Emit a verbatim copy of the lines running from the line with "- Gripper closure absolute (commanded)" through the end of the material below.
--- BEGIN ---
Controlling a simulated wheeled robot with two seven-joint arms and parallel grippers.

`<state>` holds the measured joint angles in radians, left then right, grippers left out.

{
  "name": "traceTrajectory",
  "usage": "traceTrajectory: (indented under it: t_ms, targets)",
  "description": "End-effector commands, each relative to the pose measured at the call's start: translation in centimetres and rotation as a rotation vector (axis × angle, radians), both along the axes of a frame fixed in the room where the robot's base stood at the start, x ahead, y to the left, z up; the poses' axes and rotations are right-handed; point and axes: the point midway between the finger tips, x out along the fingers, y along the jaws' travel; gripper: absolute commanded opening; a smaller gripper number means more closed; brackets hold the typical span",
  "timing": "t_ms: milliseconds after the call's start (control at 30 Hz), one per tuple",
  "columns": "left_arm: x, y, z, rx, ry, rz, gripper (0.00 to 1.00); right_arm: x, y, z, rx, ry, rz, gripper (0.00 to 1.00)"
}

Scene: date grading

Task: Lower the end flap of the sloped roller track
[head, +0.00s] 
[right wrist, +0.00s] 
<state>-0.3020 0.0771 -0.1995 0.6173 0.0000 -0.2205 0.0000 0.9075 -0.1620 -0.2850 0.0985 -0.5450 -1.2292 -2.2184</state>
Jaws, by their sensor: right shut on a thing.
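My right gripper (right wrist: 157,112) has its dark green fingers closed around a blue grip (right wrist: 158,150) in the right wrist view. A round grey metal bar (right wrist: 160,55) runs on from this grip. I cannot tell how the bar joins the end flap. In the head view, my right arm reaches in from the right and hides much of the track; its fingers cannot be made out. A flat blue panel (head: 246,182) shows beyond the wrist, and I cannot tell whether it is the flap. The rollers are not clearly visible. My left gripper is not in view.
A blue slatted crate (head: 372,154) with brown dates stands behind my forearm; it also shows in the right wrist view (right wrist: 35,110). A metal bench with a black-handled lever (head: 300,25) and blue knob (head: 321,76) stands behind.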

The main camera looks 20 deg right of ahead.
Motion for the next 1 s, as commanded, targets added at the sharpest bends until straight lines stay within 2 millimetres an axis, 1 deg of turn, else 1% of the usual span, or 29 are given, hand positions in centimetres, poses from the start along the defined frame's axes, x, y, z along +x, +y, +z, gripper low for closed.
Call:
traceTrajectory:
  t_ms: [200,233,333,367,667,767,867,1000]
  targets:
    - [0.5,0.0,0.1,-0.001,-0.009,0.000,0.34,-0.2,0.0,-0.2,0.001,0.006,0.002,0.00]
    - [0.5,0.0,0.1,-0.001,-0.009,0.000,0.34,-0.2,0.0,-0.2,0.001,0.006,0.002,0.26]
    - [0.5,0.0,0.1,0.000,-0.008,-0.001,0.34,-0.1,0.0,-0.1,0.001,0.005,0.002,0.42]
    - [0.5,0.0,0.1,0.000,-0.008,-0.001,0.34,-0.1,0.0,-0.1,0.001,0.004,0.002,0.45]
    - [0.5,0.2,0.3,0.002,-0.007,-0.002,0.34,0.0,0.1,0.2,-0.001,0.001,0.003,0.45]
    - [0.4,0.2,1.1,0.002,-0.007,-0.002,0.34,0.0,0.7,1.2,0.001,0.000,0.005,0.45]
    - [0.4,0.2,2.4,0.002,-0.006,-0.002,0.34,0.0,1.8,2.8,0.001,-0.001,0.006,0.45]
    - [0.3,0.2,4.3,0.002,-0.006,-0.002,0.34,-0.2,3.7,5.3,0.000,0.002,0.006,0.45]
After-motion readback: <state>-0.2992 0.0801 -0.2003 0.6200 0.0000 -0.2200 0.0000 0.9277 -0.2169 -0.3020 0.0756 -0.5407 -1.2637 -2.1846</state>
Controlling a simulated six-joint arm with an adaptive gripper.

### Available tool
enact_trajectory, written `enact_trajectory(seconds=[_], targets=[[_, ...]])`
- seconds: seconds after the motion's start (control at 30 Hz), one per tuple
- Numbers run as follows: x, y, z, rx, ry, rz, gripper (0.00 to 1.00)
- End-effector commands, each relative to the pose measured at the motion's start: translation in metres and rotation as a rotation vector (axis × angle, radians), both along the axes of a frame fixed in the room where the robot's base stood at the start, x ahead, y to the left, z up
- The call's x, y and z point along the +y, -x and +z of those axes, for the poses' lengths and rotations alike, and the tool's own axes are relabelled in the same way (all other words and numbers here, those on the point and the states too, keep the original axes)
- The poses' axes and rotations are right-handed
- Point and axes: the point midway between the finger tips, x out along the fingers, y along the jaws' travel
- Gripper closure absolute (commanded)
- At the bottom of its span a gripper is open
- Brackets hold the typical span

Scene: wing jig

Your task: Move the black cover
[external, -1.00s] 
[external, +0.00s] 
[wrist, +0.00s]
--- END ---
## Complete response:
- Gripper closure absolute (commanded)
- At the bottom of its span a gripper is open
- Brackets hold the typical span

Scene: wing jig

Your task: Move the black cover
[external, -1.00s] 
[external, +0.00s] 
[wrist, +0.00s]

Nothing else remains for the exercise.